- [TASK STATEMENT] Reproduce every line in the listing that contains the word "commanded".

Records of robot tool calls

* * * * * * *

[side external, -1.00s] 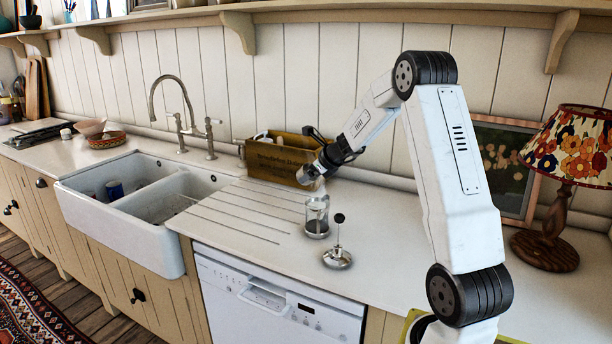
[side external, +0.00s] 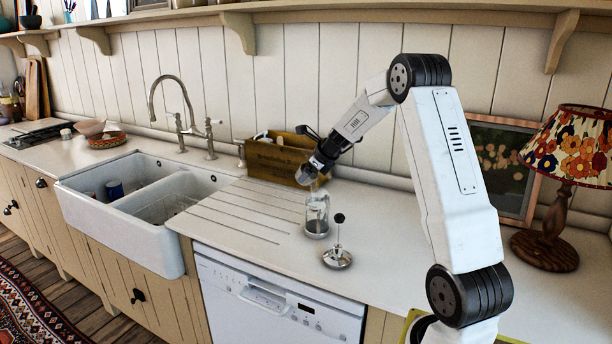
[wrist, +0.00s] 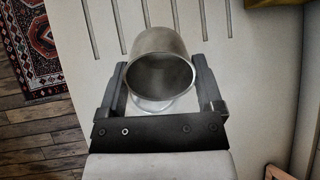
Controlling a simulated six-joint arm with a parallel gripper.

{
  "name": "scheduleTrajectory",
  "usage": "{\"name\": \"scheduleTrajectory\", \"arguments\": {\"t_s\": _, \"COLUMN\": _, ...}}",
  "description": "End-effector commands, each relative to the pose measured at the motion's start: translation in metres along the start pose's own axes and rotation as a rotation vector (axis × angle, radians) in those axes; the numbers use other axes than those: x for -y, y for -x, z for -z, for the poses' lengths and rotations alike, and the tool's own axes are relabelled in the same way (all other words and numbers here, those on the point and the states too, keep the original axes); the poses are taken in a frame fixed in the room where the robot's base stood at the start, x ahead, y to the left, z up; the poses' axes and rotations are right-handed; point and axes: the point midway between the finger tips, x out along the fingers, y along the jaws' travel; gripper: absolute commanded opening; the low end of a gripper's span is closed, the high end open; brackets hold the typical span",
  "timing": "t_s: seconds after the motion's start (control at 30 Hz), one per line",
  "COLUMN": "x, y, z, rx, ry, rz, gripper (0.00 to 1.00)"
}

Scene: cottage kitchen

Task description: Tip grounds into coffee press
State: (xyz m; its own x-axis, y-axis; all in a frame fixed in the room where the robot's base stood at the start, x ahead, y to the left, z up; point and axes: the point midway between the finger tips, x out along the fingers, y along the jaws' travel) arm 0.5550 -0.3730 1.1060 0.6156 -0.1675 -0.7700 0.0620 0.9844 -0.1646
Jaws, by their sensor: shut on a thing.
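My gripper (side external: 312,168) is shut on a grey metal cup (wrist: 160,75), which sits between its two fingers (wrist: 160,62) in the wrist view. The cup's open mouth and dim grey inside face the wrist camera; I cannot make out grounds in it. The clear glass coffee press (side external: 317,215) stands upright on the worktop, just below the gripper and cup in the side view. Part of a round glass edge (wrist: 153,106) shows below the cup in the wrist view. The press's plunger lid (side external: 337,258), with a black knob, stands apart on the worktop in front of the press.
A wooden box (side external: 272,160) stands behind the gripper against the wall. The white double sink (side external: 150,235) and grooved drainer (side external: 235,210) are to the left. A floral lamp (side external: 545,250) and a framed picture (side external: 495,150) are at the right.

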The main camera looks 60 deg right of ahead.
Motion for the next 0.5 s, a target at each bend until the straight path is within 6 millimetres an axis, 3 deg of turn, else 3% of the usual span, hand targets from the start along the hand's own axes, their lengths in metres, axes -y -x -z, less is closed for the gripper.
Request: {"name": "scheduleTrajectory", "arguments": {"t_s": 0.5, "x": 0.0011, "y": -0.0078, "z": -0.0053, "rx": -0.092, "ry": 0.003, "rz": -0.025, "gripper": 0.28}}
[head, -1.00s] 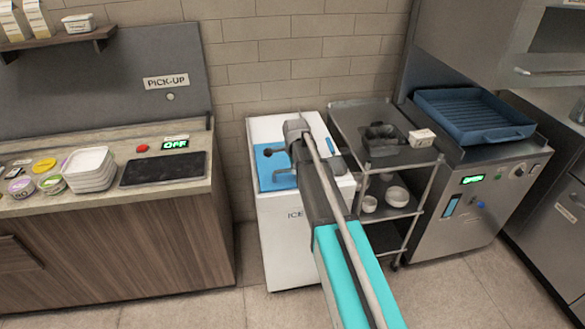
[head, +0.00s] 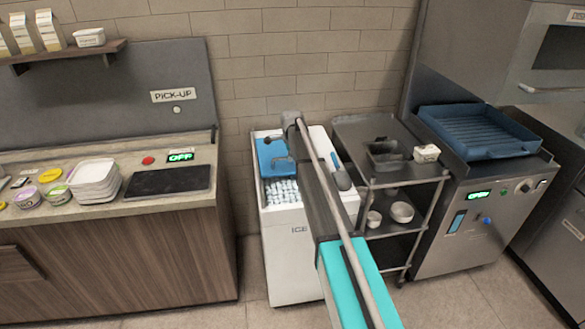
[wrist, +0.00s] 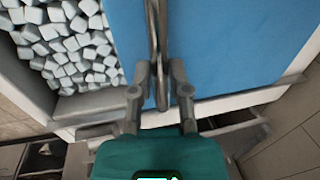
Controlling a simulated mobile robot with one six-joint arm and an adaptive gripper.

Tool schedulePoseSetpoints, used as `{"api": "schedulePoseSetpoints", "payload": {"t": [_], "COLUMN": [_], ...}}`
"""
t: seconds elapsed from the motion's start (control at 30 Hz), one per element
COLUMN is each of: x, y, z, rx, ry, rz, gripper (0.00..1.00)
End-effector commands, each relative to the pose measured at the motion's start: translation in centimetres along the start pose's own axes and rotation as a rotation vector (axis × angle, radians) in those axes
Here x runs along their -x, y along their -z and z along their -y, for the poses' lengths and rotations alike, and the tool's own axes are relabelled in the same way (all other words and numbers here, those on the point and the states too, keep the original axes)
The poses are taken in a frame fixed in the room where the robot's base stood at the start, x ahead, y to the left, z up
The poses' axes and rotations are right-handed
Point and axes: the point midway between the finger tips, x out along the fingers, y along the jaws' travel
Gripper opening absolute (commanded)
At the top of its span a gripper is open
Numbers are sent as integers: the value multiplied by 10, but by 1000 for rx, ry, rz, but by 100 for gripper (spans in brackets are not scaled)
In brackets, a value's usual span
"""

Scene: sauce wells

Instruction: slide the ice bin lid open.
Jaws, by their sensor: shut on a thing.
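The white ice bin (head: 290,262) stands against the wall, marked ICE on its front. Its blue lid (head: 270,150) lies at the rear of the bin top. White ice cubes (head: 282,191) show in the uncovered opening in front of it. In the wrist view the blue lid (wrist: 235,50) fills the middle and right, with ice cubes (wrist: 65,45) at the left. My gripper (wrist: 159,80) is shut on the grey bar handle (wrist: 157,30) of the lid. In the head view my arm hides part of the lid and bin top.
A metal cart (head: 385,185) with bowls stands close to the bin's right side. A steel machine with a blue tray (head: 475,132) is beyond it. A pick-up counter (head: 120,240) is on the left. Bare floor shows in front of the bin.

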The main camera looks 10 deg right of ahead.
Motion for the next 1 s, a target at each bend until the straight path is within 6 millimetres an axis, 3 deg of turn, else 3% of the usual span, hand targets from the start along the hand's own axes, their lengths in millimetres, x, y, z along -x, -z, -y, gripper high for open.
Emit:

* * * * * * *

- [TASK OUTPUT]
  "description": "End-effector commands, each relative to the pose measured at the motion's start: translation in metres along the start pose's own axes and rotation as a rotation vector (axis × angle, radians) in those axes; the numbers use other axes than those: x for -y, y for -x, z for -z, for the poses' lengths and rotations alike, and the tool's own axes are relabelled in the same way (all other words and numbers here, those on the point and the states too, keep the original axes); the poses are taken in a frame fixed in the room where the robot's base stood at the start, x ahead, y to the left, z up; the poses' axes and rotations are right-handed; point and axes: the point midway between the finger tips, x out along the fingers, y along the jaws' travel; gripper: absolute commanded opening; the low end of a gripper's span is closed, the high end open; brackets hold the typical span",
Gripper opening absolute (commanded)

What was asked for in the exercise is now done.